The task:
Below are some entries. Transcribe the lines from the one holding "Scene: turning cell" to the one holding "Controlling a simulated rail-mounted", inclusive, but not the pictures among them.

┄┄┄┄┄┄┄┄┄┄

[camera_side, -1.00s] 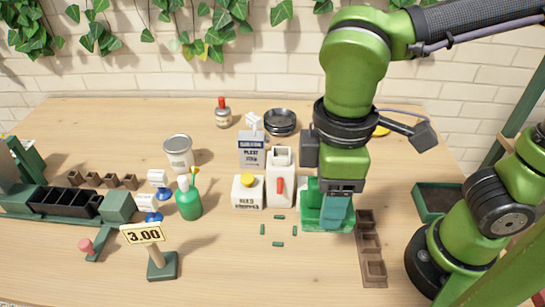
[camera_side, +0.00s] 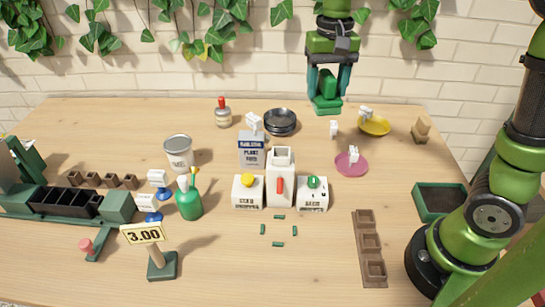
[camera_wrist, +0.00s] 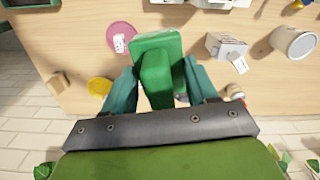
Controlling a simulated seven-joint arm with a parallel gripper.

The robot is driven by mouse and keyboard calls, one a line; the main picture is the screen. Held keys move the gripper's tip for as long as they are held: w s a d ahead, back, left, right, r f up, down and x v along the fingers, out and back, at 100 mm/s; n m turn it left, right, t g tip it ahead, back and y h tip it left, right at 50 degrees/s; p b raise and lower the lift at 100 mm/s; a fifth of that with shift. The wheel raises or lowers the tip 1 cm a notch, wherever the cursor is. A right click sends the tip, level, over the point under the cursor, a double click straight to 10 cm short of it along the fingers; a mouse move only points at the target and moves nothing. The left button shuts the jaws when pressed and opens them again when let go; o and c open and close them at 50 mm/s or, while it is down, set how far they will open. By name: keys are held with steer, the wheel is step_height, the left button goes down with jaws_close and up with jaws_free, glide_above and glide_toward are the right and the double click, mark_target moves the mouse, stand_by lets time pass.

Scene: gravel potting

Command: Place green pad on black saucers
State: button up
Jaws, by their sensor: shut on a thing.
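The green pad (camera_side: 327,104) has a flat block base and an upright grip. My gripper (camera_side: 328,88) is shut on its grip and holds it level above the back of the table. In the wrist view the pad (camera_wrist: 157,45) sits between the two teal fingers of my gripper (camera_wrist: 160,82). The black saucers (camera_side: 280,123) are stacked at the back of the table, left of and lower than the pad in the side view. In the wrist view they are mostly hidden behind the gripper.
A yellow saucer (camera_side: 375,126) and a pink saucer (camera_side: 351,164), each with a white tag, lie to the right. A red-capped jar (camera_side: 223,114) stands left of the black saucers. A grey box (camera_side: 251,152) and white containers (camera_side: 281,180) stand in front.

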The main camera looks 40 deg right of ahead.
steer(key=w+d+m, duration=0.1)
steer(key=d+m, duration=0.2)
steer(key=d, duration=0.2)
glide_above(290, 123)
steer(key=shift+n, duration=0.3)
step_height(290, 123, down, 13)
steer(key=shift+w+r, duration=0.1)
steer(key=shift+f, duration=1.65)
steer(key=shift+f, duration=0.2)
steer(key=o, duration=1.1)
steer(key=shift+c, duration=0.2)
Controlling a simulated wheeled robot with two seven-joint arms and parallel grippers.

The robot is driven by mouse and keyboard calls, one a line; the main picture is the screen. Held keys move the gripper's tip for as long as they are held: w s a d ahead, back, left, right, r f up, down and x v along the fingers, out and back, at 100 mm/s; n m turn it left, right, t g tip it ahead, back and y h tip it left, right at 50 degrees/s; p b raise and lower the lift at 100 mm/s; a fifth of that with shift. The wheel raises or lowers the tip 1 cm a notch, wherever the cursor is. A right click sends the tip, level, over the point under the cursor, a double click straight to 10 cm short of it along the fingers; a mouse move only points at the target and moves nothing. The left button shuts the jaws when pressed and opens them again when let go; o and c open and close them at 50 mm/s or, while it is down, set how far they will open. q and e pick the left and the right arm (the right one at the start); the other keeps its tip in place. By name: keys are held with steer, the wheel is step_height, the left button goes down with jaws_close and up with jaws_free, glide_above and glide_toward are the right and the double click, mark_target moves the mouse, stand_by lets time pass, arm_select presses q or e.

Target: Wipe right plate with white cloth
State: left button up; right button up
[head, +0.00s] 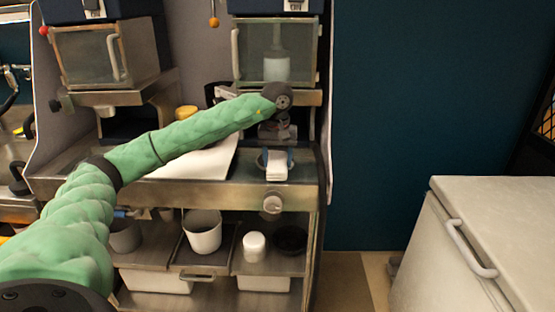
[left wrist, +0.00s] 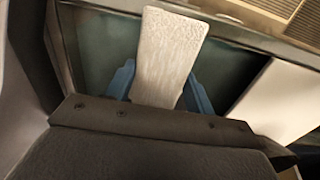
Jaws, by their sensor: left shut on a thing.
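My left gripper (head: 276,158) reaches in from the left to the right-hand machine, with blue fingers shut on a folded white cloth (head: 277,171). In the left wrist view the cloth (left wrist: 168,58) stands out between the two blue fingers of the gripper (left wrist: 158,88). Behind it is a dark teal, smooth surface (left wrist: 90,42) with a metal border, which may be the right plate. In the head view my arm and the cloth hide most of that spot, so I cannot tell whether the cloth touches it. My right gripper is not in view.
A white board or sheet (head: 205,162) lies on the counter left of the cloth. The machine's glass-fronted box (head: 250,50) hangs above. A round knob (head: 272,204) is on the counter front. Shelves below hold a white pot (head: 202,232) and a white jar (head: 254,246). A white chest (head: 500,215) stands at right.

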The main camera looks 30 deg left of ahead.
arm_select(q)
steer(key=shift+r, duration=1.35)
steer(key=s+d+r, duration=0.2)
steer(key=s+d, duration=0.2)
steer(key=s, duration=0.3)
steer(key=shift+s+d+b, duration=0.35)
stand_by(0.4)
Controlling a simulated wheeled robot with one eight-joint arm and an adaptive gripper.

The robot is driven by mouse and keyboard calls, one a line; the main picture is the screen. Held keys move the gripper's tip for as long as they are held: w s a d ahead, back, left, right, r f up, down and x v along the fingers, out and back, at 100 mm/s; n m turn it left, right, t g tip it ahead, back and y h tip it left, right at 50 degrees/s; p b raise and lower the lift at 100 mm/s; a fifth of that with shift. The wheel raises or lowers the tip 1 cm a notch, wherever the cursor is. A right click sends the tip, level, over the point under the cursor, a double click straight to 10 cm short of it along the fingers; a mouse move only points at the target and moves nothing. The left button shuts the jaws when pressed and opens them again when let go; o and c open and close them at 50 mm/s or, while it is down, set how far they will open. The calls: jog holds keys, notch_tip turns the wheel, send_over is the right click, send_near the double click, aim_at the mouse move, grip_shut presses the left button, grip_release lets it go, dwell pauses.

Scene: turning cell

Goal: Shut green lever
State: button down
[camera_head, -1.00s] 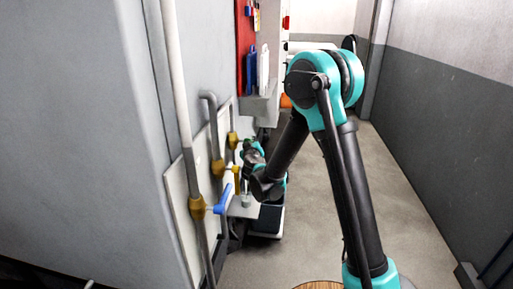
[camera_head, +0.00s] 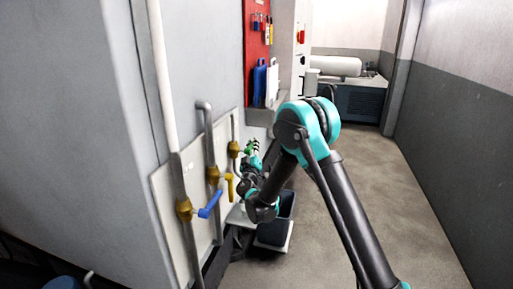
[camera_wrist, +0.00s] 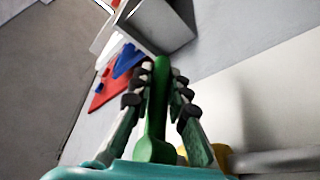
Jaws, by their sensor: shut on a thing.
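The green lever (camera_wrist: 155,110) runs up the middle of the wrist view, between the two fingers of my gripper (camera_wrist: 157,88). The fingers are shut on it from both sides. Part of its brass valve (camera_wrist: 222,157) shows at the lower right, beside a grey pipe. In the head view the green lever (camera_head: 248,147) is a small patch at the farthest brass valve (camera_head: 234,149), with my gripper (camera_head: 254,156) at it. My gripper and wrist hide much of the lever there.
A yellow lever (camera_head: 230,186) and a blue lever (camera_head: 210,204) sit on nearer pipes of the same wall panel (camera_head: 166,205). A red tool board (camera_head: 256,45) and a grey ledge (camera_head: 268,110) are beyond. The floor on the right (camera_head: 400,200) is clear.

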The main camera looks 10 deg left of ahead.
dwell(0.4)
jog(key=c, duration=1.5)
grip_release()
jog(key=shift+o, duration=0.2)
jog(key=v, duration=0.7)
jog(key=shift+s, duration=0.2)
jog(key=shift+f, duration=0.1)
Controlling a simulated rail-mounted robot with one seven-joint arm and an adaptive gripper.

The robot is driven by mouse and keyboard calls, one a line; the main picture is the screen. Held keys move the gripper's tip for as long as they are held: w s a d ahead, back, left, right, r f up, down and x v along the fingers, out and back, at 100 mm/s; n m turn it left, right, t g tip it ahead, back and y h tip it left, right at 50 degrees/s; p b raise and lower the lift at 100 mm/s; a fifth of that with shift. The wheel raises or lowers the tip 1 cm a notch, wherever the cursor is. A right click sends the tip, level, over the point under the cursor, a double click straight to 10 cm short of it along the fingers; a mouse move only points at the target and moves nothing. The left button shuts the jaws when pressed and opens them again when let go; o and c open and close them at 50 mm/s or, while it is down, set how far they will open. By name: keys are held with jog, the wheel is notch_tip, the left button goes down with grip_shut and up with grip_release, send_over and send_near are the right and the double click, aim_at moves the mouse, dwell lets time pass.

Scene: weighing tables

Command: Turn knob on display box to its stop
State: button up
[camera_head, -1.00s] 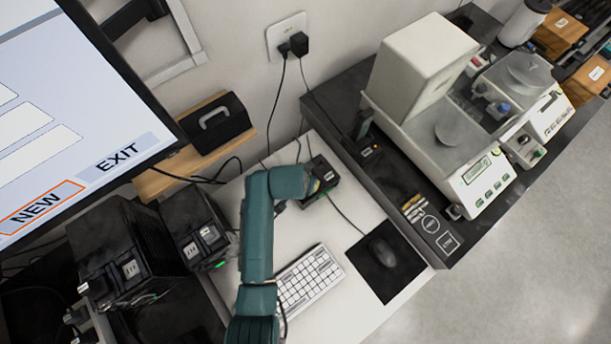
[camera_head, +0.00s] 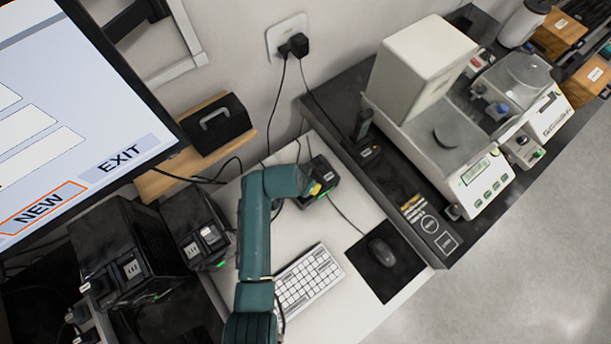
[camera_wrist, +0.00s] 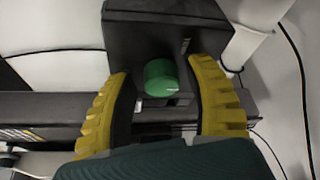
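The display box (camera_wrist: 165,22) is a dark box in the wrist view, with a round green knob (camera_wrist: 160,77) standing out from its face. In the head view the box (camera_head: 322,172) sits at the back of the white desk, partly hidden by my gripper (camera_head: 314,188). In the wrist view my gripper (camera_wrist: 160,72) is open, with one yellow ribbed finger on each side of the knob. A gap shows between the knob and each finger, so I see no contact. The knob is hidden in the head view.
A keyboard (camera_head: 308,280) and a mouse (camera_head: 382,252) on a black pad lie in front of the box. A dark bench with a white balance (camera_head: 470,185) is to the right. Black boxes (camera_head: 195,228) and a large monitor (camera_head: 75,120) are to the left.

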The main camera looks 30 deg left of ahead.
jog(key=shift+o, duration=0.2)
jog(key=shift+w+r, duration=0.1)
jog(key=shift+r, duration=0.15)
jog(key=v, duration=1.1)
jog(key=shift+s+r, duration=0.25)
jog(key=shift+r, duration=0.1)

┄┄┄┄┄┄┄┄┄┄

Written answer:
Scene: turning cell

Goal: Shut green lever
State: button down
[camera_head, -1.00s] 
[camera_head, +0.00s] 
[camera_wrist, +0.00s] 
Jaws, by their sensor: shut on a thing.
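The green lever (camera_wrist: 155,110) runs up the middle of the wrist view, between the two fingers of my gripper (camera_wrist: 157,88). The fingers are shut on it from both sides. Part of its brass valve (camera_wrist: 222,157) shows at the lower right, beside a grey pipe. In the head view the green lever (camera_head: 248,147) is a small patch at the farthest brass valve (camera_head: 234,149), with my gripper (camera_head: 254,156) at it. My gripper and wrist hide much of the lever there.
A yellow lever (camera_head: 230,186) and a blue lever (camera_head: 210,204) sit on nearer pipes of the same wall panel (camera_head: 166,205). A red tool board (camera_head: 256,45) and a grey ledge (camera_head: 268,110) are beyond. The floor on the right (camera_head: 400,200) is clear.

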The main camera looks 10 deg left of ahead.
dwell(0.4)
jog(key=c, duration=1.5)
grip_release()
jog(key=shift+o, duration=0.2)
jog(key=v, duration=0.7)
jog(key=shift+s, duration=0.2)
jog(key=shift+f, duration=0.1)
Controlling a simulated rail-mounted robot with one seven-joint arm and an adaptive gripper.

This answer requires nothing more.